A real teenage life
PUBLISHED: 18:00 21 September 2009 | UPDATED: 12:58 11 August 2010
THE NAME may be unusual, but the content of Fish Tank is so raw and so real that at times it felt more like a documentary than a feature film. Shot in several locations around Barking and Dagenham and winner of the Jury Prize at the Cannes Film Festival
THE NAME may be unusual, but the content of Fish Tank is so raw and so real that at times it felt more like a documentary than a feature film.
Shot in several locations around Barking and Dagenham and winner of the Jury Prize at the Cannes Film Festival, director Andrea Arnold has created something that truly captures the life of a troubled teenager.
And does so without being judgemental, just honest. It is really an extraordinary thing to witness.
Mia, played by newcomer Katie Jarvis, has been excluded from school and none of her friends want to speak to her anymore.
Her world is one of isolation, looking out from the windows of abandoned tower blocks while she practises her dancing.
With angry hip-hop pumping out of her tiny CD player, 15-year-old Mia downs cider from a two-litre bottle and busts her best moves.
She's good and she's angry - angry at her mum, played by Kierston Wareing, who often ignores her two daughters in favour of going out drinking and having parties at their tiny flat.
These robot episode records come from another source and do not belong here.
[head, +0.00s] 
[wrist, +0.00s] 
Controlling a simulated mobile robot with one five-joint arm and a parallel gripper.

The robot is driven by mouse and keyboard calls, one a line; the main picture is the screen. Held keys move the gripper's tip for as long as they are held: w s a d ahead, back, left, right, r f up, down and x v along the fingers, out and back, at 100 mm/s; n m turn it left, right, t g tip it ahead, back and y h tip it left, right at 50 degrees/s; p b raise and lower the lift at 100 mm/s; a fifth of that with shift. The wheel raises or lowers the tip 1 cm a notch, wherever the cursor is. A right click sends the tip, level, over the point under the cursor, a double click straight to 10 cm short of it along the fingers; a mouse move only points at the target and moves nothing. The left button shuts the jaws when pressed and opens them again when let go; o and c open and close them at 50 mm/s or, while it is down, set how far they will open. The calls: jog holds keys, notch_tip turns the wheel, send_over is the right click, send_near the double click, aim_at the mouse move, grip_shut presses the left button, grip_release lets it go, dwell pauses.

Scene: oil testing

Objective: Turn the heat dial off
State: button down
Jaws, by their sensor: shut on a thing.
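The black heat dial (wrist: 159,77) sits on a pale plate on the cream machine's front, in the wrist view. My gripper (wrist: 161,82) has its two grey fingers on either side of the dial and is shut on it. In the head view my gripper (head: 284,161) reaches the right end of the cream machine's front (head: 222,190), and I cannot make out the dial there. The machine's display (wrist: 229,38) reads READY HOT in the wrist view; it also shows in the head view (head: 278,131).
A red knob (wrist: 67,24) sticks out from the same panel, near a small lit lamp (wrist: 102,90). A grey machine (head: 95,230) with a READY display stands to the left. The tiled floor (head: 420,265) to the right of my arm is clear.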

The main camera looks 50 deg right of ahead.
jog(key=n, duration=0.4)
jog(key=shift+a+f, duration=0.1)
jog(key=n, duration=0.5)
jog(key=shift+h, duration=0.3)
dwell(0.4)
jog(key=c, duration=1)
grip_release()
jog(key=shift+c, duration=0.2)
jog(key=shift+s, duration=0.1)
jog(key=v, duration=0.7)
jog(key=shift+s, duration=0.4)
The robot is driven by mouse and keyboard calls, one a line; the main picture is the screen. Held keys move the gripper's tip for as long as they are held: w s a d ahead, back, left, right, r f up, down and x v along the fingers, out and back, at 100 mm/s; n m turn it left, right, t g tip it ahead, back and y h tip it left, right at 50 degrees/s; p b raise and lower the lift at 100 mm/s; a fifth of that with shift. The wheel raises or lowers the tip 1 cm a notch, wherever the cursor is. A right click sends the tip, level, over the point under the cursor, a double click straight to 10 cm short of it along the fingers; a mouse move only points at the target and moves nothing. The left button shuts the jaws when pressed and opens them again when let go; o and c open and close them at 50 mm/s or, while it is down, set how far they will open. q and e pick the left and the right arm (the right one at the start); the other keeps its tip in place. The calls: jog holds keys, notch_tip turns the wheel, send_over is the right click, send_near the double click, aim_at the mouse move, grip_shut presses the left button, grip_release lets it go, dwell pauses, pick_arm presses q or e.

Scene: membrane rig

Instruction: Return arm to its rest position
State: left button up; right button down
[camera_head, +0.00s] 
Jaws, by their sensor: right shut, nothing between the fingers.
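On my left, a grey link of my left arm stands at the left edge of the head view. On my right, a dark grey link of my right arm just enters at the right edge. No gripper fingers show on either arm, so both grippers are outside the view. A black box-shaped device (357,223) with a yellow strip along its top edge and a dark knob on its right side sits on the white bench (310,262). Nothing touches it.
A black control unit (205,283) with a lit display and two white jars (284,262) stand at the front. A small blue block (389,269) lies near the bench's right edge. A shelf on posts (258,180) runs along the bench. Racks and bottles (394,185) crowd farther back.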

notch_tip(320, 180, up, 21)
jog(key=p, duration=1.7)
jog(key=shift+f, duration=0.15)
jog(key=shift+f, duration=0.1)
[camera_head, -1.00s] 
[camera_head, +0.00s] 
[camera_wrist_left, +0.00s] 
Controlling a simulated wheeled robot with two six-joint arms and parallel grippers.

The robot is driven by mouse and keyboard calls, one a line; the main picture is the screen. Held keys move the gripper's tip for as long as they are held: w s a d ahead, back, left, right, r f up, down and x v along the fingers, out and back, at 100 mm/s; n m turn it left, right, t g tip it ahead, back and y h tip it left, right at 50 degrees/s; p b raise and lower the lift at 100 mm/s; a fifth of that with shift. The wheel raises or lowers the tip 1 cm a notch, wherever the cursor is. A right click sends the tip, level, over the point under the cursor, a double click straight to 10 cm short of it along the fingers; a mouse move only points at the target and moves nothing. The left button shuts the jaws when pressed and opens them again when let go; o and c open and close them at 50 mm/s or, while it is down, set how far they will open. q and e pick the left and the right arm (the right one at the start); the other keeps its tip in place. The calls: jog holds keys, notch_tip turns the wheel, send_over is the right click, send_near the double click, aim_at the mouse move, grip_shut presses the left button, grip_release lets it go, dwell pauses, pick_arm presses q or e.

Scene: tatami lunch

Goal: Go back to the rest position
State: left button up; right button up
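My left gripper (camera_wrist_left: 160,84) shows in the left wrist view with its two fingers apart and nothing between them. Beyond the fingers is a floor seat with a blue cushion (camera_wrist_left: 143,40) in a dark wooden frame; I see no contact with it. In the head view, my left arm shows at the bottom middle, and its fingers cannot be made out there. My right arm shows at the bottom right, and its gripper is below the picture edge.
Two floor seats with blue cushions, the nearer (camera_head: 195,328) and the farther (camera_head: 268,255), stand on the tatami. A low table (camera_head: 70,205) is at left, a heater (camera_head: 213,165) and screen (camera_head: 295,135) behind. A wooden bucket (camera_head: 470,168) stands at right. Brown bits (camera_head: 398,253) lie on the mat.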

But one day everything changes when Mia's mum brings home a charming Irish boyfriend who promises to change everything.
Connor, played by Michael Fassbender, is the first person in some time to take an interest in Mia and make her feel like she is worthwhile.
He encourages her dancing and the two form a special bond that's loaded with sexual tension.
The subject matter of Fish Tank is often downright upsetting, but it never flinches and the audience is in for an experience that will stay with them long after the credits have rolled.
Katie Jarvis, who was discovered arguing with her boyfriend at a train station, puts in an incredible debut performance as Mia.
Unfortunately the talented young actor did not make it to the world premiere in Cannes as she was about to become a mother.
Spotting areas of Barking and Dagenham that you recognise in the film is fun - The Heathway, Gascoigne Estate and the industrial wastelands around the A13.
But it isn't long before you are so engrossed in this stark and beautiful tale that you completely forget about all that.
As for the name, Fish Tank, I spent some time after the film had finished turning the title over in my mind.
Perhaps it meant that Mia was trapped inside a world that she was born into or maybe it had to do with the fact that she was always outside, looking in.
Whatever the meaning, this is a thought-provoking film. One that says more about what it is really like to live in east London than Cockney gangster movies ever do.
Fish Tank was released nationwide on Friday.